Satellite-Assisted European Road Tolls Next? 288
Roland Piquepaille writes "In 'Pay-as-you-go motoring just around the corner,' the European Space Agency (ESA) says that "road tolls could be made fairer if satellite-assisted distance pricing is implemented." Experiments are currently underway in Ireland, Portugal and Germany, before a possible extension to other countries. Potential benefits of such a road tolling system would be fairer implementation of charging on a 'pay for use' basis. All these experiments are using the US-operated Global Positioning System (GPS). But in 2010, when the system is fully implemented, it will use the Galileo satellite system."
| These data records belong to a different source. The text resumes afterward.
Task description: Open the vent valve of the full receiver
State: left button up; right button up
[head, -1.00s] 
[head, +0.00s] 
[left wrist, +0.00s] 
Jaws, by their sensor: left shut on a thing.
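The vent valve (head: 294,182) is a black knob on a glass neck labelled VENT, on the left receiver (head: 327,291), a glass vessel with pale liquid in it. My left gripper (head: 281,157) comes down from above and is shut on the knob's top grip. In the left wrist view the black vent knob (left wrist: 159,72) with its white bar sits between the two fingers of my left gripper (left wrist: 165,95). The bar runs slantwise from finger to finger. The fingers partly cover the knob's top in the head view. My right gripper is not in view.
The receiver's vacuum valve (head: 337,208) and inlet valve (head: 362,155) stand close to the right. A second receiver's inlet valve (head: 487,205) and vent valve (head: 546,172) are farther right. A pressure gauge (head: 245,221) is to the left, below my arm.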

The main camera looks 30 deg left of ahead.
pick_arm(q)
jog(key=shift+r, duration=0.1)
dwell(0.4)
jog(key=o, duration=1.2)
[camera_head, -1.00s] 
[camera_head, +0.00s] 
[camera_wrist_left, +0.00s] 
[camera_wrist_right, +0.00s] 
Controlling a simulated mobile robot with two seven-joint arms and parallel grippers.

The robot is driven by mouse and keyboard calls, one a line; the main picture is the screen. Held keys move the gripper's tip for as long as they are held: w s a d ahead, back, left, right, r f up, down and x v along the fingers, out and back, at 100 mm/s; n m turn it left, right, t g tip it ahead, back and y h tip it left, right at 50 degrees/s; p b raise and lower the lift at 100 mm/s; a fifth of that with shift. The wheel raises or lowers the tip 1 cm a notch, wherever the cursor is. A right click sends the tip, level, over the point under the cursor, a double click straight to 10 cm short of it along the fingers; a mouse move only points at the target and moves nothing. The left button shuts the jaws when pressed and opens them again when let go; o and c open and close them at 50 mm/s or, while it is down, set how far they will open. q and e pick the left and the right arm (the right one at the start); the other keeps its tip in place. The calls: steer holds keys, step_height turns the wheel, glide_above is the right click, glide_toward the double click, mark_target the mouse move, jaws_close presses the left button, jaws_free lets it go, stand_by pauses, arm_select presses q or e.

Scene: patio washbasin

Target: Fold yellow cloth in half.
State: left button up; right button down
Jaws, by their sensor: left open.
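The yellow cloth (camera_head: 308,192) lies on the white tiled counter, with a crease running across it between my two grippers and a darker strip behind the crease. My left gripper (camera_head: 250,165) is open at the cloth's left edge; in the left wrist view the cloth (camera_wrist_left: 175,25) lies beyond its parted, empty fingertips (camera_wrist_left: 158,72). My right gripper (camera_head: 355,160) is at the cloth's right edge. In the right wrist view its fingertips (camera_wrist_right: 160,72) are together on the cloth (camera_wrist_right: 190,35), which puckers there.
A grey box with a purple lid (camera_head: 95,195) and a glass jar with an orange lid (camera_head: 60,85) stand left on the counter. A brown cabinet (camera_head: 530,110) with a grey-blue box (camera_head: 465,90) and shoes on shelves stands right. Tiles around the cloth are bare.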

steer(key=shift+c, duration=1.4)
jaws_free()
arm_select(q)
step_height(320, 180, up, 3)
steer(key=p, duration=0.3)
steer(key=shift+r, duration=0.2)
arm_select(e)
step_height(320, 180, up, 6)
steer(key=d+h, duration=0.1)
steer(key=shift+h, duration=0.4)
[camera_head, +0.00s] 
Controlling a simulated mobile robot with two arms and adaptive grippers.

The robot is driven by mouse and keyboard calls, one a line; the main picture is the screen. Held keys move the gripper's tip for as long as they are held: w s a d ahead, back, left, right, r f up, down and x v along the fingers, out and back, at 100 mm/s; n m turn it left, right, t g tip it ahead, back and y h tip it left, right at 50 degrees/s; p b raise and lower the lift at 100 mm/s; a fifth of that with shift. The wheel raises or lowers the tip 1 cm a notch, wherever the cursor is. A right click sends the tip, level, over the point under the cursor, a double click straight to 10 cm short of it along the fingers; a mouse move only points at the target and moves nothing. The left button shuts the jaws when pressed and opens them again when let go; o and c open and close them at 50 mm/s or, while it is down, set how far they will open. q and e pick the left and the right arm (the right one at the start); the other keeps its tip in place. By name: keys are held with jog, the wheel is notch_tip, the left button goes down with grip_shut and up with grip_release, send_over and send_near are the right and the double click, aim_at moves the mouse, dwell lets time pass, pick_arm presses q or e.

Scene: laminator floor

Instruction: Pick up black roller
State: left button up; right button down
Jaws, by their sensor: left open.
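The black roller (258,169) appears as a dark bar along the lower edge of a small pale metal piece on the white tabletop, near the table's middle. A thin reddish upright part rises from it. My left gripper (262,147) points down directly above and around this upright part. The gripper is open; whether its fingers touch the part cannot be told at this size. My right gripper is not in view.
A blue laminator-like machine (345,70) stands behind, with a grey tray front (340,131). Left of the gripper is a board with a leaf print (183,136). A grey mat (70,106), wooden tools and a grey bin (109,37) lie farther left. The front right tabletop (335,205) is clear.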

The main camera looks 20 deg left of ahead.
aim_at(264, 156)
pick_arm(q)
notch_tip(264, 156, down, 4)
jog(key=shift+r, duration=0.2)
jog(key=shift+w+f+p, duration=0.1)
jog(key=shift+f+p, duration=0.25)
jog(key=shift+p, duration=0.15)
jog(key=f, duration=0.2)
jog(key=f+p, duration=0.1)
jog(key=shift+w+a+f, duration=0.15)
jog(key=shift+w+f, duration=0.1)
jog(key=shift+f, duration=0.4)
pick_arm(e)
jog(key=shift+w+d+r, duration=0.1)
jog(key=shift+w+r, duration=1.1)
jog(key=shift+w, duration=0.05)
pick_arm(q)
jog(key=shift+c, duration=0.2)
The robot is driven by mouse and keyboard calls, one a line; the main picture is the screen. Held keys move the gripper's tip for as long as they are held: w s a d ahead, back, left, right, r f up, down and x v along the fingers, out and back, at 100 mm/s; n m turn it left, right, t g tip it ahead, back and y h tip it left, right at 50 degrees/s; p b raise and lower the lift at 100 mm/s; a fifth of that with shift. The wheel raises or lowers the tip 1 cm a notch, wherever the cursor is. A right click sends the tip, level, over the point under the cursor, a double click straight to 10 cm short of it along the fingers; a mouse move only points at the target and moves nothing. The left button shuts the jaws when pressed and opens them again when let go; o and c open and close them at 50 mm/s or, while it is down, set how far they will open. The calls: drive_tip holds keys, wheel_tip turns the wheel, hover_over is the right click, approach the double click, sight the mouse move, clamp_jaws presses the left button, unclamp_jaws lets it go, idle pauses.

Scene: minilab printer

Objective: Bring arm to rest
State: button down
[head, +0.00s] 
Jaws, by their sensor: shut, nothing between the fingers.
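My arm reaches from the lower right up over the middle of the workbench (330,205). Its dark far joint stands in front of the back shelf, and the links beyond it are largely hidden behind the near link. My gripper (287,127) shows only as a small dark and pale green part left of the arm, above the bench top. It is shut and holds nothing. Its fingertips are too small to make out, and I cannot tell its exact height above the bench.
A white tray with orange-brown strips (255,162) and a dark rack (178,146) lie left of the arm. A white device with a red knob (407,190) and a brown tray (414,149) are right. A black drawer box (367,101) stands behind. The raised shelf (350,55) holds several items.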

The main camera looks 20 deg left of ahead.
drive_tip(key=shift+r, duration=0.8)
cell phones (Score:2, Informative)
cellphones are used to track traffic jams. if phones follow a certain path they're likely to be in a car and is the phone stays in a certain zone for longer than t and more phones have the same behaviour it's likely there is a traffic jam.
this system has shown to be quite accurate.
You gotta be kidding me!!! (Score:2, Informative)
I would like to say that I just can't believe this. Europe is a place where you must pay a tax on your gasoline that is more than the cost of the gasoline itself - that in itself is an insane infringement on our freedoms. The idea that European nations need to collect more taxes and fees is proposterous. However, liberal European politicians never felt that there was a problem with any tax or fee. I predict that within the next decade, the French and German governments will provide a licensing system that charges citizens for the air they breathe.
END RANT - Now, mod me down!!!
Road Toll? (Score:2, Informative)
The only charges we have are occasional ones such as when they built a new expensive bridge across a harbour, you had to pay $1 when you want across. Now that they've regained all the money, you don't have to pay anymore.
Re:How is this really different (Score:2, Informative)
Hence, the desire for fully automatic systems. Transponders are clearly a good model for commuters/frequent traffic, but don't work for occasional road users.
That said, I don't really see the value of GPS to a transponder. If the transponder only has a short range radio, then you don't need GPS. On the other hand, if the transponder has a longer range radio, then privacy goes out the window.
Re:Good Idea (Score:3, Informative)
It is what wrecks the road. It's transfered via combustion process into mechanical energy and transferred to the road by the vehicle, true, but gasoline is most certainly the primary source of the energy in question.
it better be more evenly matched to usage... (Score:5, Informative)
Some misunderstandings (Score:4, Informative)
The other error is about Galileo. ESA says much about technical advantages and improved accuracy, but the most important reason for Galileo is beeing independent from the US (GPS) or Russia (GLONASS), because both have the possibillity to switch off their systems or at least disrupt accuracy in times of conflict, which is unbearable for applications like "location based services" in mobile communication (like ordering a taxi to your exact location, calling for help or only let your phone show you the way to next pub
We all seem to be at it... (Score:3, Informative)
Motorists face travel tax and 'Big Brother' microchip law enforcement [stuff.co.nz]
Motorists face being taxed on how far they travel under government plans to generate cash. Transport Minister Paul Swain said with vehicles becoming more fuel efficient, revenue from petrol tax would drop and alternative charges needed to be considered. It is one of a number of transport schemes being looked at by officials, including a Big Brother-style project to equip every car with a personalised microchip so law-breaking motorists can be prosecuted by computer.
If fuel economy is the problem, then the simple and cheap solution is to raise the petrol tax a suitable proportion. It does not require extra costs to create the infrastructure to deal with the increased fuel efficiency issue.
That argument alone should be enough to show that this is not about efficiency and tax, but something else. I'm guessing that something else is that they really would like to invade citizens privacy. Of course if they can automate mindless policing functions, such as vehicle registrations, parking fines, speeding; then that frees up a police force to focus on real crime. Here in NZ police have quotas for speeding fines that they have to meet!
I think these proposals must be looked at in the broader context of what the technological change will mean for society. There are some benefits such as more efficient policing, but the potential privacy costs are huge, and I would suggest that not everyone will agree with that.
Re:Good Idea (Score:1, Informative)
If you want to carry a gun, you need to be prepared to use it. You need to be prepared to kill someone, and you will live with that the rest of your life.
The nobs who drive SUVs have forgotten the first axiom of surviving a crash: don't get in a crash.
So they drive 4-6000 lb bombs, with poor stopping distances and manouverability, with a higher center of gravity. So THEY might survive the crash, but they will kill everyone else involved in it.
That's just great.
Not experiments, live (Score:2, Informative)
2. Its for collecting truck Tolls on Freeways.
3. The (main) reason its there is the Problem that currently German taxpayers pay for the Freeways but a goodly precentage of the trucks carving the Asphalt are in transit from and to outside Germany.
4. The easy option of simply taxing Truck fuel doesn't work since the trucks easily have the range to fuel more or less where they please.